As Uncle Abe said in his State of the Union message to Congress in 1861
Labor is prior to and independent of capital. Capital is only the fruit of labor, and could never have existed if labor had not first existed. Labor is the superior of capital, and deserves much the higher consideration. Capital has its rights, which are as worthy of protection as any other rights. Nor is it denied that there is, and probably always will be, a relation between labor and capital producing mutual benefits. The error is in assuming that the whole labor of community exists within that relation.
We need to stop operating with old assumptions about the relationship between capital and labor. Capital may have lots of dollars and lackeys in government at the moment, but we have the numbers and are starting to show our collective will all around the country. We have it in us to defend what so many people fought and died for, and to make additional gains if we keep the momentum.

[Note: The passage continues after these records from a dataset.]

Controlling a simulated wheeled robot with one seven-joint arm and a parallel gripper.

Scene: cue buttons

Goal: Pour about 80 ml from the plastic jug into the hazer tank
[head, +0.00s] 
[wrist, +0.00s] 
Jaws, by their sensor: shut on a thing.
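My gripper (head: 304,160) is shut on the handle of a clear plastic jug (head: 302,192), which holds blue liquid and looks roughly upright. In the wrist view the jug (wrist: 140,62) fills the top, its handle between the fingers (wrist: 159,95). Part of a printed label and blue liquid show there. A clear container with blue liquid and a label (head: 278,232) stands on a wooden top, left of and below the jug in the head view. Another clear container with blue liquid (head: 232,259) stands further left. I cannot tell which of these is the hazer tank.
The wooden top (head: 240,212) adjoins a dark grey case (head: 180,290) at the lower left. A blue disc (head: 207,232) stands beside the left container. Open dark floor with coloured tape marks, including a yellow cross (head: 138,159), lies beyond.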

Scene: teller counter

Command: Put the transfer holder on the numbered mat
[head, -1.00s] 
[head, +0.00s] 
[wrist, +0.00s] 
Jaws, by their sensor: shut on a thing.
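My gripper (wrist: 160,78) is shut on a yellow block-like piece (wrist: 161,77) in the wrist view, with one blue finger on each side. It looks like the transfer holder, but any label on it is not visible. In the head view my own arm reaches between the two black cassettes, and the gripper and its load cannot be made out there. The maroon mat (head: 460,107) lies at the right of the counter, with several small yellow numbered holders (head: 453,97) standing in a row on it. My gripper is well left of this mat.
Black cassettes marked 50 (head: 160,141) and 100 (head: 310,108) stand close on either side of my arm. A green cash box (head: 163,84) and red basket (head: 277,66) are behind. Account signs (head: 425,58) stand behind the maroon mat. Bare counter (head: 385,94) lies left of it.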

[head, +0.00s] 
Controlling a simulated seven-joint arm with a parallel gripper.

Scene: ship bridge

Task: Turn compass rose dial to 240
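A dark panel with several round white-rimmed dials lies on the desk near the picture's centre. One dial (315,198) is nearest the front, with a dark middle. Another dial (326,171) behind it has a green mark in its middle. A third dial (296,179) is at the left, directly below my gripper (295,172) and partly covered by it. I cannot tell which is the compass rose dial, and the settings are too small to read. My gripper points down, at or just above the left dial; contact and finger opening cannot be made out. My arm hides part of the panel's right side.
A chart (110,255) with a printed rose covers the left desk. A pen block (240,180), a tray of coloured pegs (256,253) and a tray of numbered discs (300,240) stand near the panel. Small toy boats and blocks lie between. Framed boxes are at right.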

I'm not sure if Bellamy would've been surprised that by 2000 (or 2011) we still weren't (or aren't) a workers' utopia. He can be forgiven for not exactly predicting the future of labor (yet he was uncannily prescient about a lot of interesting technological and societal developments). Even though most of the folks in WI, IN, OH and all over the US haven't read his book, they are helping realize an important component of Bellamy's vision: The enfranchisement of humanity...may be regarded as a species of second birth of the race.
Let's stay at it so we can look forward to a more humane future for ourselves and our posterity.
ntodd
PS--I know this is meandering and longwinded, and quite possibly not overly coherent. Been a rough couple weeks with SamLTPax and I'm not sure I've got all my wits about me, but I felt compelled to blog this and it just kinda took on a life of its own. So there you have it.